Following the divestment announcement, Scientific Games stock on the NASDAQ climbed by nearly 6% by noon trading. And since the beginning of 2021, SG’s stock has surged by 87%, with over 5% growth in the last month. Furthermore, within the past year, the company’s share price has surged by a whopping 436%.
It appears that the Scientific Games team wants to strike while the iron is still hot via this new divestment strategy. By offloading the said businesses, SG is looking to unlock more resources that will be channeled into expanding its digital offerings and effectively bring more value to shareholders, clients, and staffers. In his briefing on Tuesday, Cottle, the Chief Executive, further added that:
Quote“At the conclusion of this process, the new company will consist of leading Gaming, iGaming and SciPlay businesses, all of which have great momentum and will collectively deliver great value. We will capitalize on the increasing convergence of these businesses, as players look to play their favorite games wherever and whenever they want to play. As the leading cross-platform global game company, we are uniquely positioned to take advantage of the incredible industry transition that is underway. Given this significant opportunity, we are targeting our digital businesses to be comparable in size to the land-based gaming business within three years. I’m confident that, with these steps, we are well-positioned for future growth prospects.”

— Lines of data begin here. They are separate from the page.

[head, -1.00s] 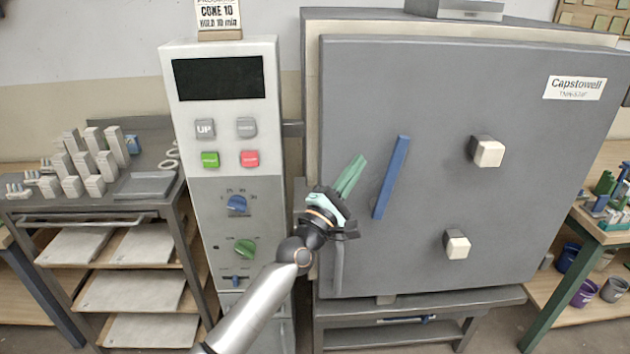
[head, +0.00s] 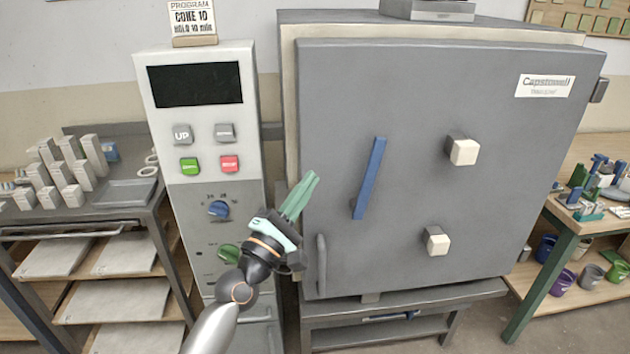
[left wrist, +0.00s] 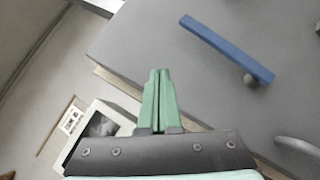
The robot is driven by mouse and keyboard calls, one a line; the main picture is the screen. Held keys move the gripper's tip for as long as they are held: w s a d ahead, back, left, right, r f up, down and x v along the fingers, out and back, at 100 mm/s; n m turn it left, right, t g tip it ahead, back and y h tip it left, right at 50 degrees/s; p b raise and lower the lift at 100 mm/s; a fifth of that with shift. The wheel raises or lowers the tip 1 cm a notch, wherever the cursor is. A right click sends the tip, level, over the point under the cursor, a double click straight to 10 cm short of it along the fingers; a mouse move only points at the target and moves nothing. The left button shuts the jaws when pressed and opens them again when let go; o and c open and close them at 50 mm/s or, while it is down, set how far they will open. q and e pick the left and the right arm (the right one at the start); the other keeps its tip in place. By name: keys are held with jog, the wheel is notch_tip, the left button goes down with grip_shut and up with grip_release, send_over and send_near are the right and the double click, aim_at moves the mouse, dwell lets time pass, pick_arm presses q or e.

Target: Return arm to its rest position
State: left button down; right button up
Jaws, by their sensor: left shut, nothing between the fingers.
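My left arm comes in from the bottom of the head view. Its gripper (head: 301,190) has green fingers pressed together with nothing between them. It is in front of the kiln's left edge, to the left of the blue door handle (head: 369,178). In the left wrist view the shut fingers (left wrist: 158,98) point towards the grey kiln door, with the blue handle (left wrist: 228,48) at the upper right. My right gripper is not in view.
The closed kiln door (head: 430,110) fills the middle and right. A control panel (head: 205,130) with a dark display stands to its left. A shelf rack (head: 100,225) with grey blocks is at the far left. A wooden bench (head: 577,217) with tools and buckets is at the right.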

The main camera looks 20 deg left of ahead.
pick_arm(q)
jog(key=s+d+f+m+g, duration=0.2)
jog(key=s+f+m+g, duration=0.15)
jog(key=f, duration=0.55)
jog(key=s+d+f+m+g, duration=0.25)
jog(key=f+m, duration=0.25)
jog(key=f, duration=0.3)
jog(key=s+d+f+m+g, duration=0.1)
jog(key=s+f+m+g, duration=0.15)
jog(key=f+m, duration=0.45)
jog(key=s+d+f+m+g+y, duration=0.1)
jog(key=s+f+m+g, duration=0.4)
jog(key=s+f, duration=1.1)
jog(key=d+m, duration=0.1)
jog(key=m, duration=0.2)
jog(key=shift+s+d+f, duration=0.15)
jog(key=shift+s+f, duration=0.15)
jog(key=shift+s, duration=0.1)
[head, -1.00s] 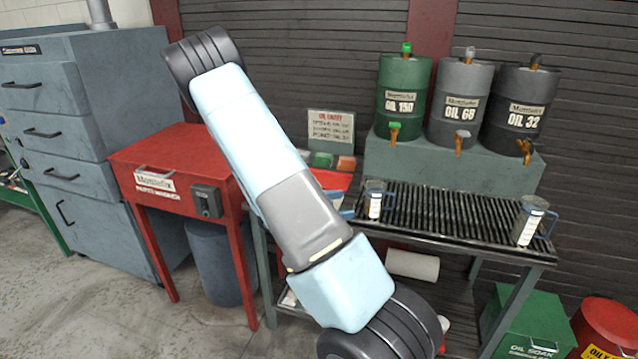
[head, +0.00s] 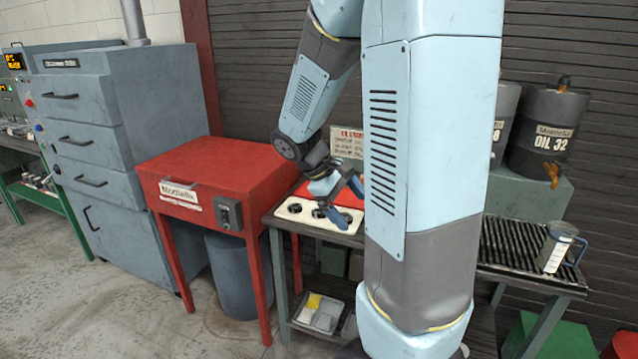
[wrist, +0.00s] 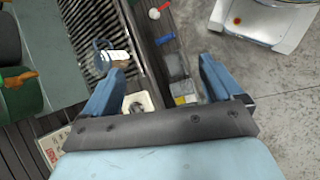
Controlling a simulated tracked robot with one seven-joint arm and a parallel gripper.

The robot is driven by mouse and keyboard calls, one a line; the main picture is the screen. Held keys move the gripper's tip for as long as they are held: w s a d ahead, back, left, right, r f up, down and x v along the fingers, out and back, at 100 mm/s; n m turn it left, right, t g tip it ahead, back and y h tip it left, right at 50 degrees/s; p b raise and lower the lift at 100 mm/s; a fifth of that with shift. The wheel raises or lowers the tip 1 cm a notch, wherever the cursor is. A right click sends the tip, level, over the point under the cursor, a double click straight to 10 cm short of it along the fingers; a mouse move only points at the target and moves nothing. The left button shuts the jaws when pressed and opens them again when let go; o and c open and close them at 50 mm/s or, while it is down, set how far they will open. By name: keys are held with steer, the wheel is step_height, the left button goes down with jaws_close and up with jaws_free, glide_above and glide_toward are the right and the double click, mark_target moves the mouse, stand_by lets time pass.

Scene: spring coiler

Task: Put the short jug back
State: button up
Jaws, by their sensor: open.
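In the wrist view, the open blue fingers of my gripper (wrist: 162,68) point toward the bench. A clear jug with a blue handle (wrist: 103,60) stands on the ribbed grate beyond the left finger; it looks like the shorter jug, and my arm hides it in the head view. Another, taller-looking jug (head: 556,250) with a white label and blue handle stands at the right end of the grate (head: 505,245).
A red cabinet (head: 215,165) stands left of the bench. Oil drums, including the OIL 32 drum (head: 545,130), stand on a raised block behind the grate. A sign (head: 347,142) stands behind the tray. A bin with a yellow item (head: 318,312) sits on the lower shelf.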

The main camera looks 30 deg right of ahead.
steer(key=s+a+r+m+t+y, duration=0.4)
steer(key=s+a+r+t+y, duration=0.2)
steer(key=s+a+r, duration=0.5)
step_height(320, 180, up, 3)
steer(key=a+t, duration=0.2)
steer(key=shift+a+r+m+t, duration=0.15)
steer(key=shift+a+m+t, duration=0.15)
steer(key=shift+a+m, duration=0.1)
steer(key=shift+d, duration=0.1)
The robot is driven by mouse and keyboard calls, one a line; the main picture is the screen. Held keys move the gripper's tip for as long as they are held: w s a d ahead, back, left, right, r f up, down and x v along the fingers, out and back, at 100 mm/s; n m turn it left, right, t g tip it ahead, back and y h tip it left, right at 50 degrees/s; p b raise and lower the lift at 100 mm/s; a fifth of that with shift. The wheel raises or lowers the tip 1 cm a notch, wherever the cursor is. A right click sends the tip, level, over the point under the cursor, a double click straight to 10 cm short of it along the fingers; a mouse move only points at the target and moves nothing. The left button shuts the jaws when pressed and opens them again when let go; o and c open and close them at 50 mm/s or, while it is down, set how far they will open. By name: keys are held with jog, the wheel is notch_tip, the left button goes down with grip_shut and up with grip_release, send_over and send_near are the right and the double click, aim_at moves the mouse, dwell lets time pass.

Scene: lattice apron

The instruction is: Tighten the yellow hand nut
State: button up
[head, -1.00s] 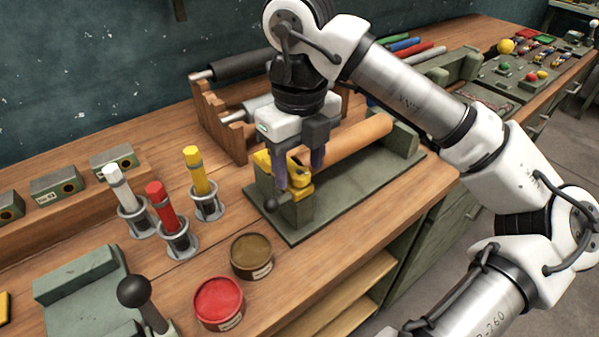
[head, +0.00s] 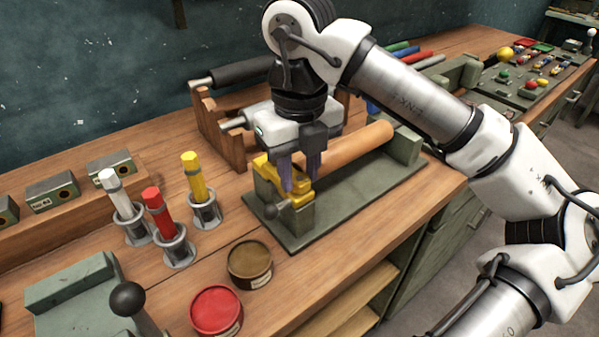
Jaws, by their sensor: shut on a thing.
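The yellow hand nut (head: 299,187) sits at the near left end of a green fixture (head: 345,218) that holds an orange-brown roller (head: 350,146). My gripper (head: 299,182) points down over that end, with its two purple-grey fingers shut on the yellow nut. The fingers and the gripper body hide part of the nut and of the roller's near end. A yellow part (head: 263,165) also shows just left of the fingers. I cannot tell whether it belongs to the nut.
Red (head: 160,214), white and yellow sticks stand in metal holders to the left. An open red tin (head: 216,311) and a brown tin (head: 250,264) stand in front. A wooden rack (head: 215,130) with rollers is close behind my gripper. Bare bench lies between the tins and the fixture.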

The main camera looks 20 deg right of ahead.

SciPlay is a booming social casino developer, previously a Social gaming division under SG before it broke off to become an independent company. Scientific Games is currently the majority shareholder of the SciPlay entity, with an 83% stake in the business. Since January, SciPlay’s stock has risen by 36%, making it a valuable asset for Scientific Games, which alongside SG’s lottery segment and digital gaming branch, helped offset the gaming machines dwindling revenue for Q1 2021. So, while we can’t say for sure where Scientific Games is heading with its divestment agenda, the company’s plan to boost its digital offering seems to be a step in the right direction.